** Work to be completed **
Lines containing the word "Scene" are to be counted; state their number and nothing further.

==========

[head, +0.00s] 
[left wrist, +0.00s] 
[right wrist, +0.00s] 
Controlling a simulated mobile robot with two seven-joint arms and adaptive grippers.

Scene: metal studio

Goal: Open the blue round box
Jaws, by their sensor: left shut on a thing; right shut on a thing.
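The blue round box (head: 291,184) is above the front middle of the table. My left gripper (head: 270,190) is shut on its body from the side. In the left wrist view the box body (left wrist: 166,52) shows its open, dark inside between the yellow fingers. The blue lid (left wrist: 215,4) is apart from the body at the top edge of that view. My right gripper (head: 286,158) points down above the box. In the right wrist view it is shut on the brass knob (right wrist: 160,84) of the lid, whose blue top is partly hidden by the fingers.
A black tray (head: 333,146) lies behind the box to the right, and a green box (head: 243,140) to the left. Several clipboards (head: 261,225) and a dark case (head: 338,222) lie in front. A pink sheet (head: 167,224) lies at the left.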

==========

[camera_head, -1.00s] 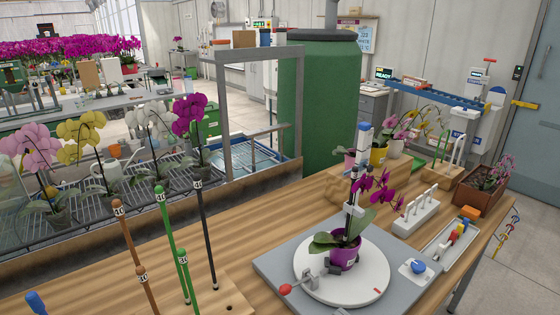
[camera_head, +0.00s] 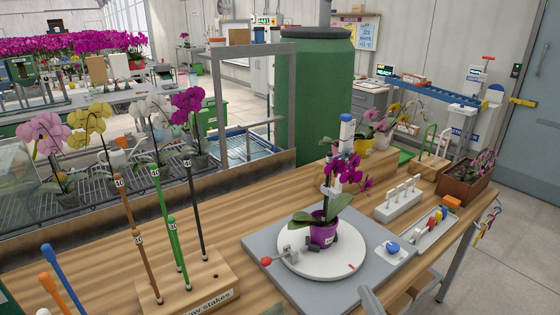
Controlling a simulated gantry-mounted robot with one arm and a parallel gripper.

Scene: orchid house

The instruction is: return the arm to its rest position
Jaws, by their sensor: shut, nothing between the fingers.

==========

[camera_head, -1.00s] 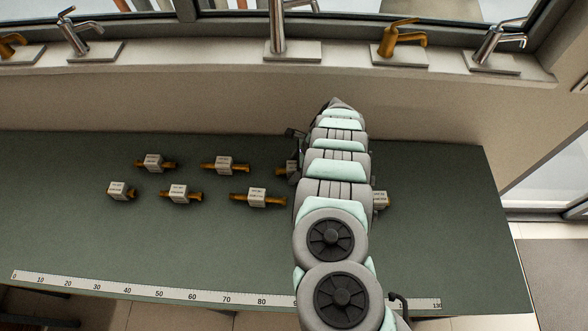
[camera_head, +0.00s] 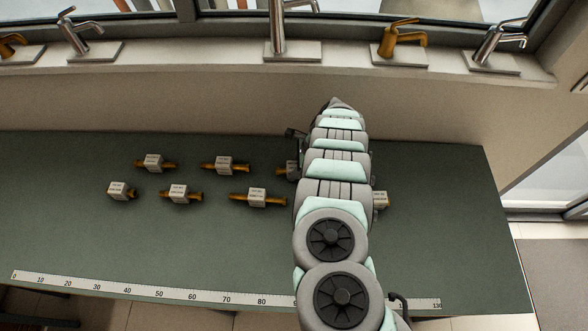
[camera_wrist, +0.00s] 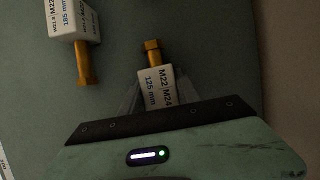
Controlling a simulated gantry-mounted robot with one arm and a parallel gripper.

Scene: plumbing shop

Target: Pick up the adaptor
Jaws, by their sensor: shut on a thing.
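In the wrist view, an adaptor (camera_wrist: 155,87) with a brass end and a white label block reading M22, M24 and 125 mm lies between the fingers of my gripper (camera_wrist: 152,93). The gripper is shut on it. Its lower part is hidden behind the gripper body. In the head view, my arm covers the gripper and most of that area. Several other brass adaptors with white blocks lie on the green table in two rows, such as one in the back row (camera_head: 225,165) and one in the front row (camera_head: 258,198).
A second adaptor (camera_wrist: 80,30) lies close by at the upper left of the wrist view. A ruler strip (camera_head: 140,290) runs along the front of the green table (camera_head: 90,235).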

==========

** Task solution **
3